§ WRITTEN INSTRUCTION
Pick out all lines in the listing holding the string "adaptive" and copy them.

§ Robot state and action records
^^^^^^^^^^^^^^^^

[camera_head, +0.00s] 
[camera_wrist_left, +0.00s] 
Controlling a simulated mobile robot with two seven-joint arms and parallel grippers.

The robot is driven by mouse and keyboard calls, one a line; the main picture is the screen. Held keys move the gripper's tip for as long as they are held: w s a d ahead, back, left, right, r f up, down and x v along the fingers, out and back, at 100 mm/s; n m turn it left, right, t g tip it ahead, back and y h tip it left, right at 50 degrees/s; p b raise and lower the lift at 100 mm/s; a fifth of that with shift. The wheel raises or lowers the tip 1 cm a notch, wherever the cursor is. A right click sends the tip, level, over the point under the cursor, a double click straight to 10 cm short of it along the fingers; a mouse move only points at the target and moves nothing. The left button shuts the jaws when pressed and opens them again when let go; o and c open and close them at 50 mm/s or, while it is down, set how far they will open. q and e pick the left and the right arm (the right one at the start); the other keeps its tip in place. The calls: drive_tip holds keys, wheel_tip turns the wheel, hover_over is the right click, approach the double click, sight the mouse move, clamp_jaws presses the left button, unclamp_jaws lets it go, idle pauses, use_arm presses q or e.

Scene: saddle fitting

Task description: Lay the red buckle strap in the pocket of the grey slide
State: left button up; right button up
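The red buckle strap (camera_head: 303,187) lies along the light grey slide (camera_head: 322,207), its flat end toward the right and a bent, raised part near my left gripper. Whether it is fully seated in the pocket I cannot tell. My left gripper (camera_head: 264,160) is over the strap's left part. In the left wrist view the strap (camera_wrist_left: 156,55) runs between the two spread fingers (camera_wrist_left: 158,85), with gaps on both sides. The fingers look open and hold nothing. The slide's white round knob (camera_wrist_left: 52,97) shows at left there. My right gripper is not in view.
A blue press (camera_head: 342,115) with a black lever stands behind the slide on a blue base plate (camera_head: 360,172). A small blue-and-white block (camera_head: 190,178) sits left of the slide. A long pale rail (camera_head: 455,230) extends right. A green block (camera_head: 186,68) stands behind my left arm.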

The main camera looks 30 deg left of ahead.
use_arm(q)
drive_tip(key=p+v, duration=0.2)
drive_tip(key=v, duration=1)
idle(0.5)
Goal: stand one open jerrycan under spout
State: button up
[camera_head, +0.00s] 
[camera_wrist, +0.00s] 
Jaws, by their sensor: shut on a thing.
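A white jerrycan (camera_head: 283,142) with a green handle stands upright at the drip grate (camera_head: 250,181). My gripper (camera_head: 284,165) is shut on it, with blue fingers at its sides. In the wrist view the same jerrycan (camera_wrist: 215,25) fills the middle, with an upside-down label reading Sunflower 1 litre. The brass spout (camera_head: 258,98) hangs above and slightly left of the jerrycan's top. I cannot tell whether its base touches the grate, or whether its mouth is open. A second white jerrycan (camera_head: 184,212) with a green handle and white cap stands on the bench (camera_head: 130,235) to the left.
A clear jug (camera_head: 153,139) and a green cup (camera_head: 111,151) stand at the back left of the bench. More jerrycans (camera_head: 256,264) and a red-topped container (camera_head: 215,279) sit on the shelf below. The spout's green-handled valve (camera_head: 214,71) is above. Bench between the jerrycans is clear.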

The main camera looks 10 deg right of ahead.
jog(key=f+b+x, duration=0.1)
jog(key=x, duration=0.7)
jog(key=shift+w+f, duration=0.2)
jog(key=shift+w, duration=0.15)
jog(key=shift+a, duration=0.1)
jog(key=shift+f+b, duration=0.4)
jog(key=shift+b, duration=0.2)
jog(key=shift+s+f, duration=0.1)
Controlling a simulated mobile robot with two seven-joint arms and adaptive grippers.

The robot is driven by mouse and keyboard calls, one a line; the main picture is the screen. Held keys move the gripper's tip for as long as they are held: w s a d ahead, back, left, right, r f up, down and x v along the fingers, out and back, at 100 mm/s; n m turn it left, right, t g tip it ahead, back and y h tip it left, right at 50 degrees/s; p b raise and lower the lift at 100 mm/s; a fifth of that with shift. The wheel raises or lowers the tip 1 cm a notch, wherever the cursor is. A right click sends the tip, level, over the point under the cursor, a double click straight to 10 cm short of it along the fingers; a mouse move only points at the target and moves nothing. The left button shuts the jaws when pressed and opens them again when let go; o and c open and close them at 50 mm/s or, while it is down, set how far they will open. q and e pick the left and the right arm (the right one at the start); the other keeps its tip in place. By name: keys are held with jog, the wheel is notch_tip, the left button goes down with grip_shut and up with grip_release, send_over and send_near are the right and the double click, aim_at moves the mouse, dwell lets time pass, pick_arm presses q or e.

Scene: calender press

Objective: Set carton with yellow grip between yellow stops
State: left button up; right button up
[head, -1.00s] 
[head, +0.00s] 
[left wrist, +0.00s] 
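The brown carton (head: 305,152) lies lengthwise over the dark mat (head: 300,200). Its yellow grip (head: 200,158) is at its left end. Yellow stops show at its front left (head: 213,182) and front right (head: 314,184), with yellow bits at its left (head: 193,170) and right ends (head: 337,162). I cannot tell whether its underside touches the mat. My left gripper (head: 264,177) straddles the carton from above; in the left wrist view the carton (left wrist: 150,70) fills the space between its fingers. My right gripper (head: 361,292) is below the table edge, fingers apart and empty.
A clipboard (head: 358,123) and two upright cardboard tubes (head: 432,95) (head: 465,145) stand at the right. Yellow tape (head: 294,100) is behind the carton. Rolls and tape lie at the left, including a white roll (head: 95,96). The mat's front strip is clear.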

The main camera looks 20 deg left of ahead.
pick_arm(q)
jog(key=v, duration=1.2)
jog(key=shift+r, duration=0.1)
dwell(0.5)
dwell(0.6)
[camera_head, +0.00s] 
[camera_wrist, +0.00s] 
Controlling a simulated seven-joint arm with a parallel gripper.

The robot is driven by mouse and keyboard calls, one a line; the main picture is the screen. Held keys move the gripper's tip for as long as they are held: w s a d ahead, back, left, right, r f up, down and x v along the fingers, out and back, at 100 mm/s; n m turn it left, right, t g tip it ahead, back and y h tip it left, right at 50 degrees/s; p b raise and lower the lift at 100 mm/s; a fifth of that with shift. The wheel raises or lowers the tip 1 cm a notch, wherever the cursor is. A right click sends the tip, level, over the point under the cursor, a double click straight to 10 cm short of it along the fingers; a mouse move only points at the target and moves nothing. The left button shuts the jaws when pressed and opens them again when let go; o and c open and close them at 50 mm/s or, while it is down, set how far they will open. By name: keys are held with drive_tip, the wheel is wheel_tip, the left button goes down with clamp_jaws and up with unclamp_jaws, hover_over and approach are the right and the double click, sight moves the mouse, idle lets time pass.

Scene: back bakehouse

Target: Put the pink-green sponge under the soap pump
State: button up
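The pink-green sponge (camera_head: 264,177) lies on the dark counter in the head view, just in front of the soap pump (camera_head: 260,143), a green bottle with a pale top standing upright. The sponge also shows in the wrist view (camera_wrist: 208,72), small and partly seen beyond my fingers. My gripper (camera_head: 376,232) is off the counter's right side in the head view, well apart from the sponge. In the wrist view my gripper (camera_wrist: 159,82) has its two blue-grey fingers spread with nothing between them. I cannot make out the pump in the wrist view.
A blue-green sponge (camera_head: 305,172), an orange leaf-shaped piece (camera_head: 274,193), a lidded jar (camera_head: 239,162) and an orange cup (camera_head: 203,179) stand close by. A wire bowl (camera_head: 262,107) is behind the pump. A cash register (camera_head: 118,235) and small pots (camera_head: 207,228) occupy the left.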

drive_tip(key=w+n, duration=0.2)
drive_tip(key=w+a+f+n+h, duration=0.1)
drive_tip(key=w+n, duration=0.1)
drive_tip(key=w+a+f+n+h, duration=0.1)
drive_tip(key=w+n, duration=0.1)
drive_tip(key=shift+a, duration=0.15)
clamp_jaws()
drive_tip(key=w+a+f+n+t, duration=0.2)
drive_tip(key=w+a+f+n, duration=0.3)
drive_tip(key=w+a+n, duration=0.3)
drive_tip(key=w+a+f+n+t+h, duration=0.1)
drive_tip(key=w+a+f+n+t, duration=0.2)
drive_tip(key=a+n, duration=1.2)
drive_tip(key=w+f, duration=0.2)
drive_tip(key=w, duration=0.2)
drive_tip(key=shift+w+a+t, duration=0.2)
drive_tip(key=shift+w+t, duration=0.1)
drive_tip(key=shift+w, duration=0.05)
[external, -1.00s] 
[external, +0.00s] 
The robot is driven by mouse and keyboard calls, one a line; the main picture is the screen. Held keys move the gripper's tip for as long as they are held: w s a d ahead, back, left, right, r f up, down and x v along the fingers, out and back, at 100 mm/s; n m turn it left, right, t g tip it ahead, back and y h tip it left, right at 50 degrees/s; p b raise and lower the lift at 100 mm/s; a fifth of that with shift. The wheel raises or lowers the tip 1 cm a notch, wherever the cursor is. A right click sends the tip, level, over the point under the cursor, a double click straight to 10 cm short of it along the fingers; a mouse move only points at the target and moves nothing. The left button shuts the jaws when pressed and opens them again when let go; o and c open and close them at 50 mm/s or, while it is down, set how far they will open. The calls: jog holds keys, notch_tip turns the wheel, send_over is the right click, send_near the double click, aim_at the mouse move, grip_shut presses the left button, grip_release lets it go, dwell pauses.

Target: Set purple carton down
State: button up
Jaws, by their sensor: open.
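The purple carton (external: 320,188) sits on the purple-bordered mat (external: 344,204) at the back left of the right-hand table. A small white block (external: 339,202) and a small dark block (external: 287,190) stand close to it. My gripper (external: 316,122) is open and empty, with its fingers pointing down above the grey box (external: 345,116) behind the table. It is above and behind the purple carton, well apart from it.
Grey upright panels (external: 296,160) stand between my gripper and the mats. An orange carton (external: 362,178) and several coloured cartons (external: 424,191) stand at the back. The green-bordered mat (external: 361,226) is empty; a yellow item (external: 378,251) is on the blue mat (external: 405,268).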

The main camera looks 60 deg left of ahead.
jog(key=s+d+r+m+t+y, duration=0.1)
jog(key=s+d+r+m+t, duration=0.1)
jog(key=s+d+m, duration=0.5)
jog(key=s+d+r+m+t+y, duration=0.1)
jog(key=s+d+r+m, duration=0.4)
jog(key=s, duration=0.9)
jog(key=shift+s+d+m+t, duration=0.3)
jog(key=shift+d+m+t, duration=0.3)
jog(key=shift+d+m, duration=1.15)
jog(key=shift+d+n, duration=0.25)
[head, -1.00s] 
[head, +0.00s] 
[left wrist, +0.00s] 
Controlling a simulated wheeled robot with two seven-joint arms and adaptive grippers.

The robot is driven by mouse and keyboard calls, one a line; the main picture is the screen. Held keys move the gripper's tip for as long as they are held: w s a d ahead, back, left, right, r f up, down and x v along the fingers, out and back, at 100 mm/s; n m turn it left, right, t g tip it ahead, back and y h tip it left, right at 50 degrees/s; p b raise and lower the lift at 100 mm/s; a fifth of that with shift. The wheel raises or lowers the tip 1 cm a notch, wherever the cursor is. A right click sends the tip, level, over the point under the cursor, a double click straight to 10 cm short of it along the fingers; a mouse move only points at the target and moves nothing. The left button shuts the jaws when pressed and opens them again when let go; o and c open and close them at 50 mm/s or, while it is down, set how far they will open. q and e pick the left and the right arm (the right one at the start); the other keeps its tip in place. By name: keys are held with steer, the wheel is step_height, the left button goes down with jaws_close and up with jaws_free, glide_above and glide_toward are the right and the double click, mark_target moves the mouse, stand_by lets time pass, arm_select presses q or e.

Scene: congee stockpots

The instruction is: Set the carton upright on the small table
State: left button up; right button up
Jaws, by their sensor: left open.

^^^^^^^^^^^^^^^^

§ FINISHED TASK
Controlling a simulated mobile robot with two seven-joint arms and adaptive grippers.
Controlling a simulated wheeled robot with two seven-joint arms and adaptive grippers.

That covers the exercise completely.